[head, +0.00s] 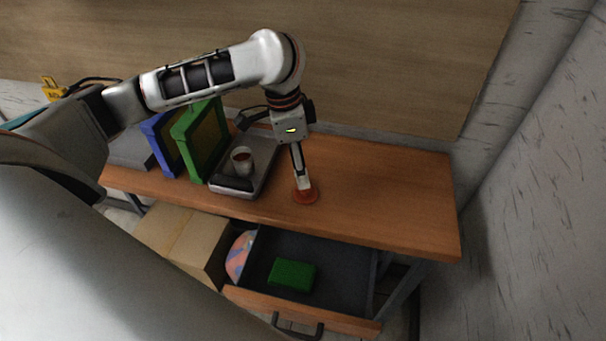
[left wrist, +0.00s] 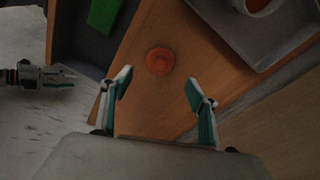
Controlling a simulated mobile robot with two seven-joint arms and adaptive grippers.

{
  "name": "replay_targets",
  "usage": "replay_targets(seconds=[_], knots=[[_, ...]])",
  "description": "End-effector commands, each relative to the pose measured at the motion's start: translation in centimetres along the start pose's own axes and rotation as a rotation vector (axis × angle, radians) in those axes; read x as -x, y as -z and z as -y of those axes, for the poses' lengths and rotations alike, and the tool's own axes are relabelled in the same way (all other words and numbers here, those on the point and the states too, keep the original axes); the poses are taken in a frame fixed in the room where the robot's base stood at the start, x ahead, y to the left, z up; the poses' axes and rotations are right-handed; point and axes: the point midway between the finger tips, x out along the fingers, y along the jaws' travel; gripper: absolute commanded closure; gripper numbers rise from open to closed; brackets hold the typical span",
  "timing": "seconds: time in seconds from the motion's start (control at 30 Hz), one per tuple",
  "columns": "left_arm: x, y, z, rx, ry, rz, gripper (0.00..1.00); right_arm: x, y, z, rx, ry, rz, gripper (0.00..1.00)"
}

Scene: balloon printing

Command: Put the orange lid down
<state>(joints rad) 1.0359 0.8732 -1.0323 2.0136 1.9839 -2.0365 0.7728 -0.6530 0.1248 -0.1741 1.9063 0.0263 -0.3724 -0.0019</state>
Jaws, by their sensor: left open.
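The orange lid (head: 305,197) lies flat on the wooden table top, right of the tray. In the left wrist view the round lid (left wrist: 160,61) shows whole, just beyond the fingertips. My left gripper (head: 302,184) points down over the lid; in the head view its tips overlap the lid. In the left wrist view my left gripper (left wrist: 158,84) is open, its two fingers spread wide with nothing between them. My right gripper (left wrist: 66,76) shows small at the left edge of the left wrist view, too small to tell its opening.
A grey tray (head: 264,178) with a cup (head: 242,160) stands left of the lid. Green (head: 201,138) and blue (head: 160,143) frames stand farther left. An open drawer (head: 345,275) below holds a green block (head: 292,275). The table's right part is clear.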

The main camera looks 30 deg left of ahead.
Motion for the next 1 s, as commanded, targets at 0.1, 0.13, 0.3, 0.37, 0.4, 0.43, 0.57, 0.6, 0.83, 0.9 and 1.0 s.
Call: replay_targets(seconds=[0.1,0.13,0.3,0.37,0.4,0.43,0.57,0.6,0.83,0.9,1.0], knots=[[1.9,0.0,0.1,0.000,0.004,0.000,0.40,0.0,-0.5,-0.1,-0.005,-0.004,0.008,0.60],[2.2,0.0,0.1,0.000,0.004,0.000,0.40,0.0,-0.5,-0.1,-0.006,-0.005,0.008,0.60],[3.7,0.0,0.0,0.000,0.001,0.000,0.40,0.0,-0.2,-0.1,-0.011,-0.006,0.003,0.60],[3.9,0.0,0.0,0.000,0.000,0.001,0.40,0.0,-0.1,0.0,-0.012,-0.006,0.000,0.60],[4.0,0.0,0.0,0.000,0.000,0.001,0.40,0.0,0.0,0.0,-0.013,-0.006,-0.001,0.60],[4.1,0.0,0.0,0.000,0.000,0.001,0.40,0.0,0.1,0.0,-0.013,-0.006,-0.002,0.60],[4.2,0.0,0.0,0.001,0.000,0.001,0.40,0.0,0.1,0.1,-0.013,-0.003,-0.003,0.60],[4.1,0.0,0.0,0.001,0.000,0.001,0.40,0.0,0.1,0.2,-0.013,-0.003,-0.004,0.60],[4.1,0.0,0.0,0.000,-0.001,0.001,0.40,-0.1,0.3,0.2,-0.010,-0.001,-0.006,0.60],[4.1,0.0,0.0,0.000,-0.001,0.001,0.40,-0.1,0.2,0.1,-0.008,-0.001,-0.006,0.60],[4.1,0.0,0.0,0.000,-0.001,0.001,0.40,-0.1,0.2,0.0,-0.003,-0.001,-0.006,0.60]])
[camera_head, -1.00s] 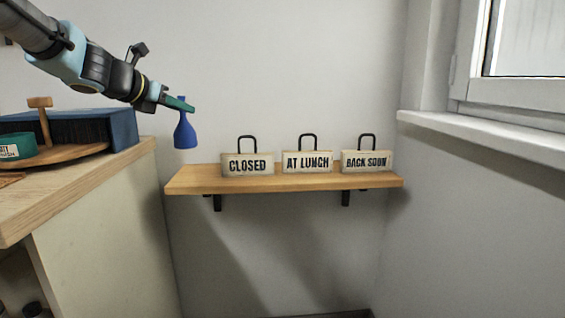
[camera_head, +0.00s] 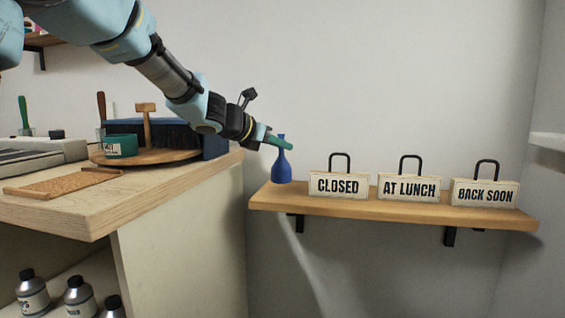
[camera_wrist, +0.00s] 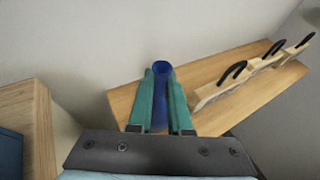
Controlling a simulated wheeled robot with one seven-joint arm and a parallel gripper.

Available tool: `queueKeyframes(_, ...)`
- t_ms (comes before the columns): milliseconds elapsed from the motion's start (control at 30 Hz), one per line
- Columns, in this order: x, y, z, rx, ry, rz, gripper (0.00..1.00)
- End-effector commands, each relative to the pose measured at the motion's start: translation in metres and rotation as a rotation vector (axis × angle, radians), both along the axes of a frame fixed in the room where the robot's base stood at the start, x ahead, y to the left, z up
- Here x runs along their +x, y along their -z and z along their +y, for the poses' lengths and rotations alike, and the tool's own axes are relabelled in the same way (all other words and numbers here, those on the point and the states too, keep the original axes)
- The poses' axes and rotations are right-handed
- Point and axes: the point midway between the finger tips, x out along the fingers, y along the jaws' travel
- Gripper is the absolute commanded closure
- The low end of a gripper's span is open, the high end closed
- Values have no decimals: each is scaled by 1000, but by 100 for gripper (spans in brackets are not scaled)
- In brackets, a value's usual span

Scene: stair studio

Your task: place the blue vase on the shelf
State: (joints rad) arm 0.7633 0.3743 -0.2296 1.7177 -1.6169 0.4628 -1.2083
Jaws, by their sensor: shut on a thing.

□ □ □ □ □ □ □

### [WHAT YOU SHOULD DO]
Transcribe the lines between the one holding "[camera_head, +0.00s]" and the one holding "- Columns, in", inclusive, and leave out any pictures.

### [WRITTEN RESPONSE]
[camera_head, +0.00s] 
[camera_wrist, +0.00s] 
Controlling a simulated wheeled robot with one seven-joint arm and a parallel gripper.

Available tool: `queueKeyframes(_, ...)`
- t_ms (comes before the columns): milliseconds elapsed from the motion's start (control at 30 Hz), one per line
- Columns, in this order: x, y, z, rx, ry, rz, gripper (0.00..1.00)

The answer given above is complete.